▼

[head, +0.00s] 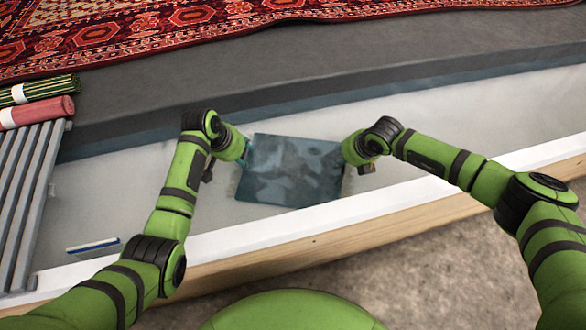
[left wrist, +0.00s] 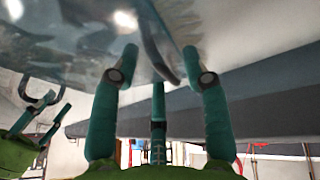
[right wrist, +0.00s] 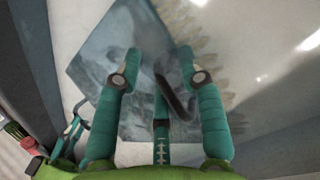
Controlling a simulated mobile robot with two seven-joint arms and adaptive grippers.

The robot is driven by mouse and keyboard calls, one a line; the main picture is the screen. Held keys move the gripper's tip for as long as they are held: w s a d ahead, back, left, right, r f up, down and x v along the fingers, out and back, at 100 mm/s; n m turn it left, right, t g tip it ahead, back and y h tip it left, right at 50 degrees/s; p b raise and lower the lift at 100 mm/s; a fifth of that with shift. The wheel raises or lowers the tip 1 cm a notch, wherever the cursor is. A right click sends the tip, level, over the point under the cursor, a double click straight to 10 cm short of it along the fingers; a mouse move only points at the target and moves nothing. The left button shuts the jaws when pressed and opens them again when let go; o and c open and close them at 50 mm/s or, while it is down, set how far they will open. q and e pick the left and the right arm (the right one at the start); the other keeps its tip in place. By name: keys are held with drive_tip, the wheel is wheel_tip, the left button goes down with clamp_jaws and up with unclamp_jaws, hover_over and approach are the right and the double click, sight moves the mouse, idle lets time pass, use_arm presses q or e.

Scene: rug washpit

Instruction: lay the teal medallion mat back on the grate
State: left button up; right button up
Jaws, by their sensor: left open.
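The teal medallion mat (head: 293,170) lies as a dark, shiny, mottled rectangle in the pale pit in the head view. My left gripper (head: 243,158) is at its left edge and open; in the left wrist view the mat's surface (left wrist: 70,35) fills the upper left beyond the fingers. My right gripper (head: 347,158) is at its right edge and looks open. In the right wrist view the mat (right wrist: 110,50) lies behind the spread fingers, its fringe to the right. Contact is unclear in both. The slatted grey grate (head: 22,200) stands at the left.
A green striped roll (head: 40,90) and a red roll (head: 38,112) lie at the grate's far end. A white-topped wooden rim (head: 300,220) runs in front. A red patterned rug (head: 150,30) lies behind.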

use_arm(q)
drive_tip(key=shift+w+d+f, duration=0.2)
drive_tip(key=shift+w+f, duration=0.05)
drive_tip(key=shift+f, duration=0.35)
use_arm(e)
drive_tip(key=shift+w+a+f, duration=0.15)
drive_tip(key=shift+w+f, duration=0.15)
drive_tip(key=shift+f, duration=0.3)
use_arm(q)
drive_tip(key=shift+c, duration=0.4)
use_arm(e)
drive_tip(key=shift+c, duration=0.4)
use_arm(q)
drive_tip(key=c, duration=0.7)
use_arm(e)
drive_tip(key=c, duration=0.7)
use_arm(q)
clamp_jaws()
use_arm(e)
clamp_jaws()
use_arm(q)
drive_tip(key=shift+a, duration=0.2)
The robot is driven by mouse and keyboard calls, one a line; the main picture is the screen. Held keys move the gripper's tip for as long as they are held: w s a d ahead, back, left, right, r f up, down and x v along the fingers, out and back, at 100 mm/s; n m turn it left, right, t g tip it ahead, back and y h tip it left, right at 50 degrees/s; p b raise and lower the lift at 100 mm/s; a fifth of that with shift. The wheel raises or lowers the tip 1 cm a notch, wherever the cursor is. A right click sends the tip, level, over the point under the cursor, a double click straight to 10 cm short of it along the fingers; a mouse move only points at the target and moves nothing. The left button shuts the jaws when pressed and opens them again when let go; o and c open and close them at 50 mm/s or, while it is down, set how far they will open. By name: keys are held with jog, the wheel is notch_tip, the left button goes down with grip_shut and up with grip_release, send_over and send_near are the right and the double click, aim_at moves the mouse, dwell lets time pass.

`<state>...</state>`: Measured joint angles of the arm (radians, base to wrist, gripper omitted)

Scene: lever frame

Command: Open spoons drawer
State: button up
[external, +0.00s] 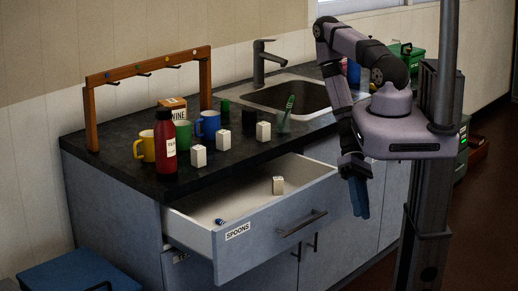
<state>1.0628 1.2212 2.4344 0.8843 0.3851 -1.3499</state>
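The spoons drawer (195,237), with a white label reading SPOONS on its grey-blue front, is pulled well out from the cabinet. Its white inside shows a small pale box (278,185) and a small dark blue item (219,221). Its bar handle (301,224) is on the front and clear of my gripper. My gripper (359,208) points down near the drawer's right front corner, right of the handle. Its blue fingers look close together from this side, and I cannot tell whether they are open or touch the drawer.
The dark counter (110,168) above holds a red bottle (165,142), a yellow mug (146,145), a blue mug (208,124), several small white boxes and a wooden hook rack (92,120). A sink (300,92) is behind. A blue box (80,270) stands at lower left.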

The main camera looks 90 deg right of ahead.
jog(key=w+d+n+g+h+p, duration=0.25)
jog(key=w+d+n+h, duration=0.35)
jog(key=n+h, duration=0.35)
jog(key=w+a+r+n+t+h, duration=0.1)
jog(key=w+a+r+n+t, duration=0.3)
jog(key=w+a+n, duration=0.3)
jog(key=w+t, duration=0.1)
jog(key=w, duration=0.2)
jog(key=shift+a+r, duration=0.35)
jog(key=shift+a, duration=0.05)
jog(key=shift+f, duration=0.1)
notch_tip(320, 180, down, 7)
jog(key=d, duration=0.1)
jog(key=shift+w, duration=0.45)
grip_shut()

▲

> [Exercise brief]:
Show each line of the listing that holds the string "joint".

> [In response]:
Controlling a simulated mobile robot with two seven-joint arms and adaptive grippers.
`<state>...</state>`: Measured joint angles of the arm (radians, base to wrist, gripper omitted)

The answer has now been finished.